Manoel, natural de Quebrangulo, Alagoas, terra natal do escritor Graciliano Ramos, festejava os 49 anos. “Eu lembro que fiz um pavê. Ele adorou. Ele não gostava muito de comemorar, mas gostava de estar com família”, disse a filha Márcia. A outra filha, Aparecida Fiel, de 60 anos, também lembrou o zelo do pai em comprar frutas frescas para a filha mais velha, que estava grávida. “Ele não conheceu nenhum neto”.

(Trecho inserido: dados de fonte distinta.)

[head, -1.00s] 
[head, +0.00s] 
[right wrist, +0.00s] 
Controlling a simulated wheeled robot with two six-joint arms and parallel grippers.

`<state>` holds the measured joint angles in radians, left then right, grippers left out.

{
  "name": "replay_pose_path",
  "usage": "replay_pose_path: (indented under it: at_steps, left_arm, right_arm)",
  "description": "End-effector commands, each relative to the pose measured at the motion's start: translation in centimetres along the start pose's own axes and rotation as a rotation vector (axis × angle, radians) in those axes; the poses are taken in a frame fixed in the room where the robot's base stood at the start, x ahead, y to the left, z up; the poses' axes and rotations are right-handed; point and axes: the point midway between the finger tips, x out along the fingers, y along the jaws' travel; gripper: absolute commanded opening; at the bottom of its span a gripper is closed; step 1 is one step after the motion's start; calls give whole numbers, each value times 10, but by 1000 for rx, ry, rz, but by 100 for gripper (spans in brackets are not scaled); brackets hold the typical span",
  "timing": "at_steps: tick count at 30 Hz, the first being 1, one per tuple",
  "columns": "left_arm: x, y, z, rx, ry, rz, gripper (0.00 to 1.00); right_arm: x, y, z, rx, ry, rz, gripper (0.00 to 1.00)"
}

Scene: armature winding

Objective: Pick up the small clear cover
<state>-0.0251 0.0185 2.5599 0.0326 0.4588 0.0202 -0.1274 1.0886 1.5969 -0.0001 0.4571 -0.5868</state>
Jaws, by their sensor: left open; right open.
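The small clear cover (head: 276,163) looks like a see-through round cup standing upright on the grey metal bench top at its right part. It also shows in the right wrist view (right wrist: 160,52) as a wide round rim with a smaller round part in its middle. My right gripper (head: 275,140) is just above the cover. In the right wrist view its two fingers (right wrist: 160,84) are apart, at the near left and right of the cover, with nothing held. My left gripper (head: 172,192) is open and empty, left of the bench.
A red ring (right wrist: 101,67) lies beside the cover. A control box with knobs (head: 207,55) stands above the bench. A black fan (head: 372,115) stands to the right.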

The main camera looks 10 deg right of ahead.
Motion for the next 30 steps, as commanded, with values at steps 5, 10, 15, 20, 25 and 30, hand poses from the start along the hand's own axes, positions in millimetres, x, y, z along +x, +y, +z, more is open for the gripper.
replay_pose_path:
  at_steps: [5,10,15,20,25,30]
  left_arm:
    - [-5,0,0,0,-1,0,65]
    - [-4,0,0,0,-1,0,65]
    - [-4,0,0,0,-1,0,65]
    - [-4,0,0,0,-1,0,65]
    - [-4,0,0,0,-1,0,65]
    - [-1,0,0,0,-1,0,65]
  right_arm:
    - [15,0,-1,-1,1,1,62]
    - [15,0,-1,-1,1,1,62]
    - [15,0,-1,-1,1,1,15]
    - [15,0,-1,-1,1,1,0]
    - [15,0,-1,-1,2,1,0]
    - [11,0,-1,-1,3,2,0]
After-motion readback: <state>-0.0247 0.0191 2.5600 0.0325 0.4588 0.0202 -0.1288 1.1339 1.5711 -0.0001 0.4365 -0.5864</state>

Manoel saiu de Quebrangulo em 1950 em busca de uma vida melhor em São Paulo. Trabalhou como padeiro e cobrador de ônibus antes de se tornar metalúrgico, exercendo a atividade de prensista na mesma empresa por 19 anos. Embora a família não soubesse, ele era responsável pela difusão do jornal Voz Operária, do Partido Comunista Brasileiro, e pela organização do partido entre os operários das fábricas do bairro da Mooca, conforme relatório da Comissão Nacional da Verdade (CNV).

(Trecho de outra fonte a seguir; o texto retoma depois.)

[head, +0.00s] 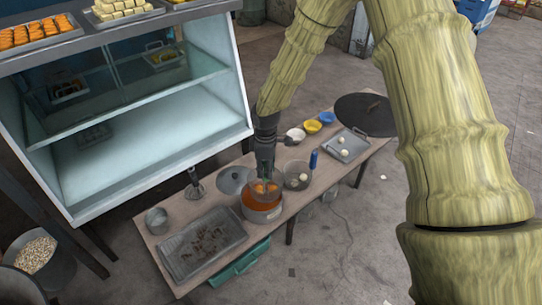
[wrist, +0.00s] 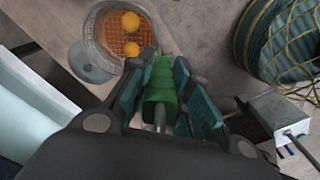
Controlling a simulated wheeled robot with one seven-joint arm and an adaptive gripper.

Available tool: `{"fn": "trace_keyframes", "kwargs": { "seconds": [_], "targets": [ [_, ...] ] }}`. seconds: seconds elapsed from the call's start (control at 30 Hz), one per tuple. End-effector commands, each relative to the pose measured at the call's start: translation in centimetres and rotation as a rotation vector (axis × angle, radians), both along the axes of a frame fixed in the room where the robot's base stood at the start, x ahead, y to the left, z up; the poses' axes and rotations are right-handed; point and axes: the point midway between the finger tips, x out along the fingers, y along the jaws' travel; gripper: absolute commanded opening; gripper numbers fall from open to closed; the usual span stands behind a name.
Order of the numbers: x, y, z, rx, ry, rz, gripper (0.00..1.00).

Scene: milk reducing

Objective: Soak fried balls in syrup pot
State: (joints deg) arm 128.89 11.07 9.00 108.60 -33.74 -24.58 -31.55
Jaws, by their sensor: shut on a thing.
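My gripper (head: 265,172) points down over the table and is shut on a green handle (wrist: 160,85), seen between the fingers in the wrist view. The handle seems to belong to a wire strainer (wrist: 112,42) at the syrup pot. The metal pot (head: 262,215) holds orange syrup and stands mid-table. Two orange fried balls (wrist: 130,21) (wrist: 131,49) lie on the mesh in the wrist view. They also show below my gripper in the head view (head: 261,188). How deep the balls sit in the syrup is hard to tell.
A second strainer bowl (head: 298,175) with a blue handle (head: 313,159) stands right of the pot. A grey tray (head: 170,257) is left, and a small tray with pale balls (head: 343,153) is right. A glass display case (head: 150,150) stands behind the table.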

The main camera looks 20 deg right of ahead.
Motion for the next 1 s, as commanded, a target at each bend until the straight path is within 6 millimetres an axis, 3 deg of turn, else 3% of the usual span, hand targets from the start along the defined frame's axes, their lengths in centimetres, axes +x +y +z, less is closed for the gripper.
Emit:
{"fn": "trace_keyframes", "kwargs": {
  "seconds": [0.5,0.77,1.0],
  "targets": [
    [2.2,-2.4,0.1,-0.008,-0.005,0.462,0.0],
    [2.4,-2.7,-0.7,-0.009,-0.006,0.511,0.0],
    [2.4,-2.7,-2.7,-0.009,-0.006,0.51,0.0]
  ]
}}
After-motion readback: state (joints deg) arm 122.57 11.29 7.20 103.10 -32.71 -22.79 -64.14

A morte do metalúrgico ocorreu menos de três meses após o assassinato do jornalista Vladimir Herzog, no mesmo local e em circunstâncias parecidas, sob a versão oficial de suicídio. Embora não tenha provocado a mesma comoção social que marcou a despedida do jornalista, a morte de Manoel Fiel Filho causou o afastamento do comandante do 2º Exército, general Ednardo D’Ávila Mello, quatro dias depois do assassinato do metalúrgico. “Meu marido morreu e salvou a turma que estava lá [no DOI-Codi]”, disse Thereza, ressaltando que o episódio provocou mudanças no tratamento dado aos presos políticos da época.